Dr. Joe R. Tafoya
Assistant Professor of Political Science
DePaul University, Chicago
Hola!
Yo soy Joe R. Tafoya from East Los Angeles, California where I was raised by a community of immigrants.
My involvement in the student movement for immigrant rights in 2006 led me to be the first in my family to go to college. I earned a Ph.D. from the University of Texas at Austin where I specialized in American politics, public policy, and research methods.
My research is organized around the dual outcomes of Latino population growth in the United States: Latino political empowerment and anti-immigrant/anti-Latino racism. Within growing Latino communities, opportunities for political engagement and representation in elected office are advancing community interests and improving quality of life. Simultaneously, Latino population growth is alarming conservatives who respond with opposition to immigrants and limiting the right to vote for people of color. My research unites these dual conditions to be able to say more about what it means to be American in an age of social transformation. How might Latinos challenge racist notions like the Great Replacement Theory? My research explores opportunities for Latino political engagement and attitudes towards immigrants by the American public.
My teaching is focused on the dignity of individuals, their relationship to complex institutional designs, and using evidence to identify opportunities for social progress.

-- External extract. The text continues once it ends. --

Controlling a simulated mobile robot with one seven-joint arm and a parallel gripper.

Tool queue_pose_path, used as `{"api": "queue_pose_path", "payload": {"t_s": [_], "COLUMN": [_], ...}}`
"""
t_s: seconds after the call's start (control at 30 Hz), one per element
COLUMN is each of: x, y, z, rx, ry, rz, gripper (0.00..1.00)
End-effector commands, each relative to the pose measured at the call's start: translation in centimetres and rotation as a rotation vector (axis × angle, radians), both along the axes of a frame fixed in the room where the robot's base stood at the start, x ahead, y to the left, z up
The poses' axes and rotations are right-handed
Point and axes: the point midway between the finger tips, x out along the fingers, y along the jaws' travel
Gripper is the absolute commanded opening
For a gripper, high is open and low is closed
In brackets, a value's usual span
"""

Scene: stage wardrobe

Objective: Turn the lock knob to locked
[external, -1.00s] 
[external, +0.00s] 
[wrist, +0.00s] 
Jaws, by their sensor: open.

My course offerings organize my pedagogical approach into two streams:
Political Culture
LSP200: Race, Power, Resistance - foundational and contemporary perspectives shaping movements for racial justice.
PSC212: Latino Politics - identity formation and political mobilization of this country’s largest minority group.
PSC226: Latino Political Behavior - empirical evidence on whether Latinos affirm or redefine what it means to be American.
Research Methodology
PSC200: Political Inquiry - what is political science? and fundamentals of social science research.
PSC205: Statistics for the Social Sciences - students learn the fundamentals of quantitative research and statistical computing.
PSC327: Public Opinion - polling of the public, election returns, and students learn to conduct investigations.